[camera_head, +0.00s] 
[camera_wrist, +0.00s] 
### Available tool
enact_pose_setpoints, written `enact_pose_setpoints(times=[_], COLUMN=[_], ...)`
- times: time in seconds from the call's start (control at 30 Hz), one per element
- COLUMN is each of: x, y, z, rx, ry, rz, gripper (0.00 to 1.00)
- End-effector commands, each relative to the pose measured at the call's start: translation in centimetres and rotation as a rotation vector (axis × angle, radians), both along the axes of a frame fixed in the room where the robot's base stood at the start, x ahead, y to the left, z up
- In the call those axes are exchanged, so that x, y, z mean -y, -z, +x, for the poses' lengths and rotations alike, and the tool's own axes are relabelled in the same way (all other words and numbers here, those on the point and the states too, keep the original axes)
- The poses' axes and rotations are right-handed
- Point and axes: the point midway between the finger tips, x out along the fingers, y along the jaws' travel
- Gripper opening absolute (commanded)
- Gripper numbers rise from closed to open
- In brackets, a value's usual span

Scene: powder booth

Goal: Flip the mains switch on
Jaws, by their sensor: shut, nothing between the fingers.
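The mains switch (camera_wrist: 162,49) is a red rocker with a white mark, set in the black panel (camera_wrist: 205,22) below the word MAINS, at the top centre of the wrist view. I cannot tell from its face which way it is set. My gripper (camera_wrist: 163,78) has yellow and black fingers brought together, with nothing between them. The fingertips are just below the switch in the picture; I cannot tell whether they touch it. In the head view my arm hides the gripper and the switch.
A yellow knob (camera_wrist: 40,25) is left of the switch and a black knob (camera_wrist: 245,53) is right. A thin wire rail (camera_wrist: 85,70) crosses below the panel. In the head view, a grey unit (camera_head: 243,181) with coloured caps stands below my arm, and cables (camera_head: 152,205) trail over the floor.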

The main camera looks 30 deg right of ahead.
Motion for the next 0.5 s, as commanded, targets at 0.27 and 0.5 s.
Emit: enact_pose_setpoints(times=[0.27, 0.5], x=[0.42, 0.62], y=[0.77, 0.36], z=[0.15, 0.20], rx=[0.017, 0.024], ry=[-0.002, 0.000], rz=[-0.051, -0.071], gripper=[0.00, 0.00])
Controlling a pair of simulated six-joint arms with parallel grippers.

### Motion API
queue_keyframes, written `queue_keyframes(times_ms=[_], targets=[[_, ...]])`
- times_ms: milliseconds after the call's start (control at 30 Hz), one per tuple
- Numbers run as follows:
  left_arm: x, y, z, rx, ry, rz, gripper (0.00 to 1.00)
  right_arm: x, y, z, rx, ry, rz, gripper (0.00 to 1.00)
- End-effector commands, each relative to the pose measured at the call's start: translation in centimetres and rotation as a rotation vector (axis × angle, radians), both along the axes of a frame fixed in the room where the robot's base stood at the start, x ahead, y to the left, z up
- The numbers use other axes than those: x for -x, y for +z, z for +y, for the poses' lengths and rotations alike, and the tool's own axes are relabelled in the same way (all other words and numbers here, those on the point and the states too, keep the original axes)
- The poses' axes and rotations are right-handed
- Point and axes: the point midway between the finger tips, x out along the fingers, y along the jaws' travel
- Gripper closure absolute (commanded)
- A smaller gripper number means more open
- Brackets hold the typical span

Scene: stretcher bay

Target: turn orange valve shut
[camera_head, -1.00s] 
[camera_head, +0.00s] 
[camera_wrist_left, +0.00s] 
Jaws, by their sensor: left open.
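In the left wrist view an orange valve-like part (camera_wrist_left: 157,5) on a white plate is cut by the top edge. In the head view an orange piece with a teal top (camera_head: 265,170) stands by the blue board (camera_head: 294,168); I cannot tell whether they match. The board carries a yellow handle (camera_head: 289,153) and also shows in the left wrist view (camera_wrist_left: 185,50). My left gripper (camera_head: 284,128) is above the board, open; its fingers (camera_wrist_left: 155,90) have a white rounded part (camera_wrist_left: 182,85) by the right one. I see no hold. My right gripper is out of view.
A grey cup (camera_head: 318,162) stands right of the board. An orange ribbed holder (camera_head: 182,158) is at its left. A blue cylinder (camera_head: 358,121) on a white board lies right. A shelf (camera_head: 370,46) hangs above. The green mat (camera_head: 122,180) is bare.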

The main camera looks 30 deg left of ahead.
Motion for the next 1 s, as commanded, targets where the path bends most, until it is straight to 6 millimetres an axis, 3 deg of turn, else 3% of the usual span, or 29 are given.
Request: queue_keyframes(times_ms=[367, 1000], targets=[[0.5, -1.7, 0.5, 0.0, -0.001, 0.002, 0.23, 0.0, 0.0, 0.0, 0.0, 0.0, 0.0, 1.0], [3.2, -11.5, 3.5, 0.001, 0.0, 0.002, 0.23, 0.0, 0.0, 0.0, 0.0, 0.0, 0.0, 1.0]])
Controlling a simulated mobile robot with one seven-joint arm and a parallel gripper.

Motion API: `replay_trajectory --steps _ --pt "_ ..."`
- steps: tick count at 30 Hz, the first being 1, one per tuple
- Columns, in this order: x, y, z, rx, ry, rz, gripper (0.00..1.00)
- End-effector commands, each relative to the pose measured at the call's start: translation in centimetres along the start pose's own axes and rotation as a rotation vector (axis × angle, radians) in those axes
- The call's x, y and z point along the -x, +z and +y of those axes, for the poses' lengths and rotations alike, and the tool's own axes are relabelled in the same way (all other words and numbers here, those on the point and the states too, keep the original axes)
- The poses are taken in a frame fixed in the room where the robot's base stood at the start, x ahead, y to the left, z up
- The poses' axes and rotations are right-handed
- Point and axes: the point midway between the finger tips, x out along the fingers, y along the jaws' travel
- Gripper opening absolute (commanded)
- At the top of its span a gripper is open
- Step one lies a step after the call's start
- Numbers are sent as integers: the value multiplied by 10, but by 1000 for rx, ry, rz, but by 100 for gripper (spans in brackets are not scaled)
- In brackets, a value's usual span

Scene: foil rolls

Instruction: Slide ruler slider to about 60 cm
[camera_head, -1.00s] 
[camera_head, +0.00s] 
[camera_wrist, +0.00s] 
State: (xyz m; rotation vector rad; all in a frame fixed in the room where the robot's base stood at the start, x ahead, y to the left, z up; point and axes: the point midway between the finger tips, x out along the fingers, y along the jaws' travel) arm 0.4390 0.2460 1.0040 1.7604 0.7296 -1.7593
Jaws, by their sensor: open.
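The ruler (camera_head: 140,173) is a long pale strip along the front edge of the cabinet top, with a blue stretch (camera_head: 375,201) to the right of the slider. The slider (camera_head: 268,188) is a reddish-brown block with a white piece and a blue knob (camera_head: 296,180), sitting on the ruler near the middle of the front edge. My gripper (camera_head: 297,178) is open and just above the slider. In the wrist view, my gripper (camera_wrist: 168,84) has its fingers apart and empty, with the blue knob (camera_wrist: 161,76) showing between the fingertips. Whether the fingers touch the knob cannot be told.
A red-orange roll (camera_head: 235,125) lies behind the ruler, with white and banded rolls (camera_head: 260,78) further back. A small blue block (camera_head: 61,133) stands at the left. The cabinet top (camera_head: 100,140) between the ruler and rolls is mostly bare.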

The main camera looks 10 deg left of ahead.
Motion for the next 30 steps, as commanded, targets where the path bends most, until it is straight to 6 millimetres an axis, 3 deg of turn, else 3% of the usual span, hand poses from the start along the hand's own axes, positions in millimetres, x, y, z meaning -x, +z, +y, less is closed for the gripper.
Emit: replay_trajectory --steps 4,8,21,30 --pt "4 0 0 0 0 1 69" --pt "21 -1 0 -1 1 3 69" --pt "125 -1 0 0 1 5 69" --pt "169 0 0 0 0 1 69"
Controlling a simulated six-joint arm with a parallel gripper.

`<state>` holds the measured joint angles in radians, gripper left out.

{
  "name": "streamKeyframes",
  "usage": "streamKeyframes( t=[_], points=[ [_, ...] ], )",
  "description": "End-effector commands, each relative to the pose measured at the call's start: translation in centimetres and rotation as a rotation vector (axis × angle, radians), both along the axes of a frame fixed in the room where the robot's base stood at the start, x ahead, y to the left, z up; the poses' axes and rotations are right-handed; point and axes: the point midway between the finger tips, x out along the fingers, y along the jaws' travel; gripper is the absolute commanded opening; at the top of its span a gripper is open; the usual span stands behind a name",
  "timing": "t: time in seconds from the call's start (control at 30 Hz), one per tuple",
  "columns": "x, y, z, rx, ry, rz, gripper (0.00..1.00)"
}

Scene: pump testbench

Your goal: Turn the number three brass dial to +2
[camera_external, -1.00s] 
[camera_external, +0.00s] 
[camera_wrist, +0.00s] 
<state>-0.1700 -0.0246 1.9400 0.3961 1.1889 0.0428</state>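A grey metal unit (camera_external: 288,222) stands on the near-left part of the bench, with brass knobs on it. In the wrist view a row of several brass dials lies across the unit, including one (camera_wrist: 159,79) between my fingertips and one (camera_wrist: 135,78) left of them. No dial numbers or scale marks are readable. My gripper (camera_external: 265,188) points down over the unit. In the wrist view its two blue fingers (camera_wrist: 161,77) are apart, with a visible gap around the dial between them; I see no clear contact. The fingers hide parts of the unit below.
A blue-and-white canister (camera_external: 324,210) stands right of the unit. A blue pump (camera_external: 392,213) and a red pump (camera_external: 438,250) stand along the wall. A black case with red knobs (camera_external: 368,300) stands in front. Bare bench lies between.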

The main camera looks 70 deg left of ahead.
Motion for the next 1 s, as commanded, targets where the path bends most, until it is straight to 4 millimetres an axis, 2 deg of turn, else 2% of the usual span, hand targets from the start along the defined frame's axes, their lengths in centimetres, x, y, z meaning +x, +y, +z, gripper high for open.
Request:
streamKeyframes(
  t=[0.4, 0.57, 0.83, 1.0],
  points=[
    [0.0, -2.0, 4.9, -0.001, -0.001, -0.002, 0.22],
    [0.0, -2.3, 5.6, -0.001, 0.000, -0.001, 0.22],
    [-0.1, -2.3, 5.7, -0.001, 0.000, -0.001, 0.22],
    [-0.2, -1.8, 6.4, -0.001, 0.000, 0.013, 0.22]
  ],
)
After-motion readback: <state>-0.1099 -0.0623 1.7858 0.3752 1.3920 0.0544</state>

++++++++

• What to do: Quote only the lines from the line containing "Scene: pump testbench" through the end of the listing, please, keeping both the first and the last line.

• Reply:
Scene: pump testbench

Your goal: Turn the number three brass dial to +2
[camera_external, -1.00s] 
[camera_external, +0.00s] 
[camera_wrist, +0.00s] 
<state>-0.1700 -0.0246 1.9400 0.3961 1.1889 0.0428</state>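A grey metal unit (camera_external: 288,222) stands on the near-left part of the bench, with brass knobs on it. In the wrist view a row of several brass dials lies across the unit, including one (camera_wrist: 159,79) between my fingertips and one (camera_wrist: 135,78) left of them. No dial numbers or scale marks are readable. My gripper (camera_external: 265,188) points down over the unit. In the wrist view its two blue fingers (camera_wrist: 161,77) are apart, with a visible gap around the dial between them; I see no clear contact. The fingers hide parts of the unit below.
A blue-and-white canister (camera_external: 324,210) stands right of the unit. A blue pump (camera_external: 392,213) and a red pump (camera_external: 438,250) stand along the wall. A black case with red knobs (camera_external: 368,300) stands in front. Bare bench lies between.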

The main camera looks 70 deg left of ahead.
Motion for the next 1 s, as commanded, targets where the path bends most, until it is straight to 4 millimetres an axis, 2 deg of turn, else 2% of the usual span, hand targets from the start along the defined frame's axes, their lengths in centimetres, x, y, z meaning +x, +y, +z, gripper high for open.
Request:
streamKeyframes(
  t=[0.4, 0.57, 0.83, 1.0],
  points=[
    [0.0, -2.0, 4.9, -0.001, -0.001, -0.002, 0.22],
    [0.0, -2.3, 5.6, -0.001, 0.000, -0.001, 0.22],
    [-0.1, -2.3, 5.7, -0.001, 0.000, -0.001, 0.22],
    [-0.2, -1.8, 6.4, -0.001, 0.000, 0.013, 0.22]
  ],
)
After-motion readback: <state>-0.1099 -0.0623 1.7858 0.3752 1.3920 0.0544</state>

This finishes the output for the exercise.